Koreas fail to agree on reopening Kaesong complex

Head of the South Korean working-level delegation Kim Ki Woong (right) speaks with his North Korean counterpart Park Chol Su during their talks at the Kaesong Industrial District Management Committee in Kaesong on Monday, July 22, 2013. North and Sou
Head of the South Korean working-level delegation Kim Ki Woong (right) speaks with his North Korean counterpart Park Chol Su during their talks at the Kaesong Industrial District Management Committee in Kaesong on Monday, July 22, 2013. North and South Korea on Monday failed to agree on a framework for resuming operations at a joint industrial complex, as they wrangled over who was to blame for its shutdown. -- PHOTO: REUTERS

SEOUL (AFP) - North and South Korea on Monday failed to agree on a framework for resuming operations at a joint industrial complex, as they wrangled over who was to blame for its shutdown.

A fifth round of talks about the Kaesong zone again ended without agreement, but the two sides will meet on Thursday, the South's unification ministry said.

Production at the Kaesong estate has been suspended since North Korea withdrew its 53,000 workers from the complex in April at the height of military tension with the South.

Working-level officials from both sides have already met four times this month to discuss the future of the complex, established in 2004 as a rare symbol of inter-Korean cooperation.

The talks have been dominated by mutual recrimination over the cause of the shutdown, and the unwillingness of either side to be seen to make any concession to get Kaesong running again.

At Monday's discussions the main sticking point between the two sides was working out a framework to prevent a future closure, the South's chief delegate Kim Ki Woong told reporters.

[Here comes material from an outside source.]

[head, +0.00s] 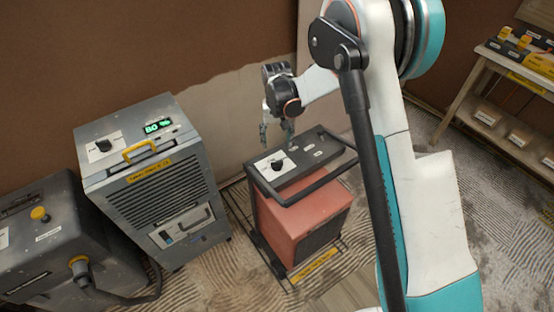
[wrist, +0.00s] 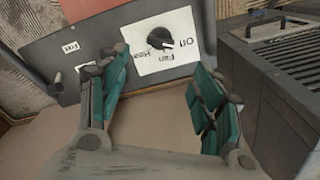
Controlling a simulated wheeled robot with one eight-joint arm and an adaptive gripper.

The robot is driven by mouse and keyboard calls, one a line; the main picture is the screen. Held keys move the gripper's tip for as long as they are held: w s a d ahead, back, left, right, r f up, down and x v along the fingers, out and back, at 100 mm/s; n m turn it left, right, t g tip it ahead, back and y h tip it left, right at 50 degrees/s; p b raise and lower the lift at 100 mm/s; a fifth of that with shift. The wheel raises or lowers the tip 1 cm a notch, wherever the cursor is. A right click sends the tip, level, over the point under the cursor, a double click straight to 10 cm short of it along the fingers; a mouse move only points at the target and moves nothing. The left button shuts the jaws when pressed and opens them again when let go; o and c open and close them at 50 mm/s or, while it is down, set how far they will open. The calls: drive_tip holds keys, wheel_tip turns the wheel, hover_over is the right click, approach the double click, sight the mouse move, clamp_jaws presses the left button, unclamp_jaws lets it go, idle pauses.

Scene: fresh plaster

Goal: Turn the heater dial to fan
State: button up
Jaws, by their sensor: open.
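The heater (head: 305,215) is a red box with a grey top panel and a dark tube frame. Its black dial (head: 277,165) sits on a white plate on that panel. In the wrist view the dial (wrist: 159,38) shows upside down on its plate (wrist: 150,68), with labels that read Off, Fan and Heat. The knob's narrow end seems to lean toward Off, but its exact pointing is hard to tell. My gripper (head: 277,138) is above the panel near the dial. In the wrist view my gripper (wrist: 160,75) is open and empty, its teal-padded fingers apart and not touching the dial.
A grey dehumidifier-like unit (head: 155,185) with a green display stands left of the heater. A dark grey machine (head: 65,240) with a hose is farther left. The heater's tube handle (head: 300,190) runs around its top. A wooden shelf (head: 490,95) stands at the right.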

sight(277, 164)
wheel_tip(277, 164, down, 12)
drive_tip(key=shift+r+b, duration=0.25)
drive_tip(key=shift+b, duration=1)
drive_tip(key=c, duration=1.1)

"Our position is clear that there should be a firm pledge from North Korea to prevent a closure," he said, according to reports.

Monday's fifth round was again held in Kaesong, which lies 10km inside North Korea and which, prior to its shutdown, hosted 123 South Korean companies.

The South is insisting that North Korea provides guarantees to prevent any repetition of what Seoul insists was the unilateral closure of Kaesong by Pyongyang.

The North says it was not responsible, arguing that its hand was forced by hostile South Korean actions and intimidation - in particular a series of joint military exercises with the United States.

After the fourth round of talks last Wednesday, delegate Kim said there was "a big difference" between the parties on working out a legal framework to prevent a future closure.

The South has proposed allowing foreign firms to operate there in the apparent belief that it would make it more difficult for the North to shut down the complex at will.

North Korea wants an unconditional and early restart of operations, and both sides have accused the other of lacking sincerity in the negotiating process.

South Korean President Park Geun Hye urged the North to learn from other communist nations that have benefited by reforming their economies and adopting global codes of practise.

"Many countries including China and Vietnam have proven that offering internationally-accepted environments for investors will bring in bigger benefits," Ms Park said in a meeting with advisers on Monday.

"I hope that the latest talks will produce meaningful and sustainable agreement," she added.

Born out of the Sunshine Policy of inter-Korean conciliation initiated in the late 1990s by South Korean president Kim Dae Jung, Kaesong was a crucial hard currency source for the impoverished North through taxes, revenues, and its cut of worker wages.

The joint complex, which had survived previous inter-Korean crises, was the most high-profile casualty of two months of elevated tensions that followed a nuclear test by the North in February which sparked international condemnation.

The North initially barred South Korean access to the zone, and then pulled out its workers. Seoul withdrew the last of its nationals in early May.

South Korean managers say they have suffered production losses of around US$1 billion (S$1.3 billion), and have criticised North and South Korea for playing political football with their businesses.

Some have threatened to pull out of the complex permanently unless operations resume soon.

The discussions on Kaesong followed a failed attempt to initiate high-level talks in June as military tensions subsided.

The dialogue was cancelled at the last minute because of a row over protocol, with neither side able to agree on the levels of their chief delegates.